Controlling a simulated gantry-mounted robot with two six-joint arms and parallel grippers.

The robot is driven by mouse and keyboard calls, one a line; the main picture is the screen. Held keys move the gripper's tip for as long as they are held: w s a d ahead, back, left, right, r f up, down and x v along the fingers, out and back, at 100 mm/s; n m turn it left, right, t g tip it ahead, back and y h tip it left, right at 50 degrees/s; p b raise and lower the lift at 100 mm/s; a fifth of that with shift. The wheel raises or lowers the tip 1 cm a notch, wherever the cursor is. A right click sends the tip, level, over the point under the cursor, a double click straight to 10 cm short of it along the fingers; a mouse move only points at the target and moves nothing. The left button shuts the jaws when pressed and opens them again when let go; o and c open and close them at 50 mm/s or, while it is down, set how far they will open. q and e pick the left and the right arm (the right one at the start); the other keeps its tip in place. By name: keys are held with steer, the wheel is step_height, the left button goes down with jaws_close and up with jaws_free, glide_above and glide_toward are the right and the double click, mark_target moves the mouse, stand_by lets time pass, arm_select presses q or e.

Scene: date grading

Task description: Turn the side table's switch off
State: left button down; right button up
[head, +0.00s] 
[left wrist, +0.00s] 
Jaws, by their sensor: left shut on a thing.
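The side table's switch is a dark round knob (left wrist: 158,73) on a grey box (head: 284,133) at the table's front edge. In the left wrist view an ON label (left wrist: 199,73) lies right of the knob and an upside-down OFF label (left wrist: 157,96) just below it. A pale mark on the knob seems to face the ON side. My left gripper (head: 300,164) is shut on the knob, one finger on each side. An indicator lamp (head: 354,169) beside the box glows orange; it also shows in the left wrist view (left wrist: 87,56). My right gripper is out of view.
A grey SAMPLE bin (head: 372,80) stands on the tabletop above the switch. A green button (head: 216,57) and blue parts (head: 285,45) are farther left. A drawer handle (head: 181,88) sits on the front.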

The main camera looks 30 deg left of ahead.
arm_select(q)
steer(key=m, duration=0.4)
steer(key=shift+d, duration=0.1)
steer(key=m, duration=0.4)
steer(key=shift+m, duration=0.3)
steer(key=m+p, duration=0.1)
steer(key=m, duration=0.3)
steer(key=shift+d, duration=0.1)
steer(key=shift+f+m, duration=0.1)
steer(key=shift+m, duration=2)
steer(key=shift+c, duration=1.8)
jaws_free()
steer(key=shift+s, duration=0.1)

▸ **SHORT TASK**: Retype the listing above in full, with no alterations.

▸ **OUTPUT FOR THIS TASK**:
Controlling a simulated gantry-mounted robot with two six-joint arms and parallel grippers.

The robot is driven by mouse and keyboard calls, one a line; the main picture is the screen. Held keys move the gripper's tip for as long as they are held: w s a d ahead, back, left, right, r f up, down and x v along the fingers, out and back, at 100 mm/s; n m turn it left, right, t g tip it ahead, back and y h tip it left, right at 50 degrees/s; p b raise and lower the lift at 100 mm/s; a fifth of that with shift. The wheel raises or lowers the tip 1 cm a notch, wherever the cursor is. A right click sends the tip, level, over the point under the cursor, a double click straight to 10 cm short of it along the fingers; a mouse move only points at the target and moves nothing. The left button shuts the jaws when pressed and opens them again when let go; o and c open and close them at 50 mm/s or, while it is down, set how far they will open. q and e pick the left and the right arm (the right one at the start); the other keeps its tip in place. By name: keys are held with steer, the wheel is step_height, the left button goes down with jaws_close and up with jaws_free, glide_above and glide_toward are the right and the double click, mark_target moves the mouse, stand_by lets time pass, arm_select presses q or e.

Scene: date grading

Task description: Turn the side table's switch off
State: left button down; right button up
[head, +0.00s] 
[left wrist, +0.00s] 
Jaws, by their sensor: left shut on a thing.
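The side table's switch is a dark round knob (left wrist: 158,73) on a grey box (head: 284,133) at the table's front edge. In the left wrist view an ON label (left wrist: 199,73) lies right of the knob and an upside-down OFF label (left wrist: 157,96) just below it. A pale mark on the knob seems to face the ON side. My left gripper (head: 300,164) is shut on the knob, one finger on each side. An indicator lamp (head: 354,169) beside the box glows orange; it also shows in the left wrist view (left wrist: 87,56). My right gripper is out of view.
A grey SAMPLE bin (head: 372,80) stands on the tabletop above the switch. A green button (head: 216,57) and blue parts (head: 285,45) are farther left. A drawer handle (head: 181,88) sits on the front.

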The main camera looks 30 deg left of ahead.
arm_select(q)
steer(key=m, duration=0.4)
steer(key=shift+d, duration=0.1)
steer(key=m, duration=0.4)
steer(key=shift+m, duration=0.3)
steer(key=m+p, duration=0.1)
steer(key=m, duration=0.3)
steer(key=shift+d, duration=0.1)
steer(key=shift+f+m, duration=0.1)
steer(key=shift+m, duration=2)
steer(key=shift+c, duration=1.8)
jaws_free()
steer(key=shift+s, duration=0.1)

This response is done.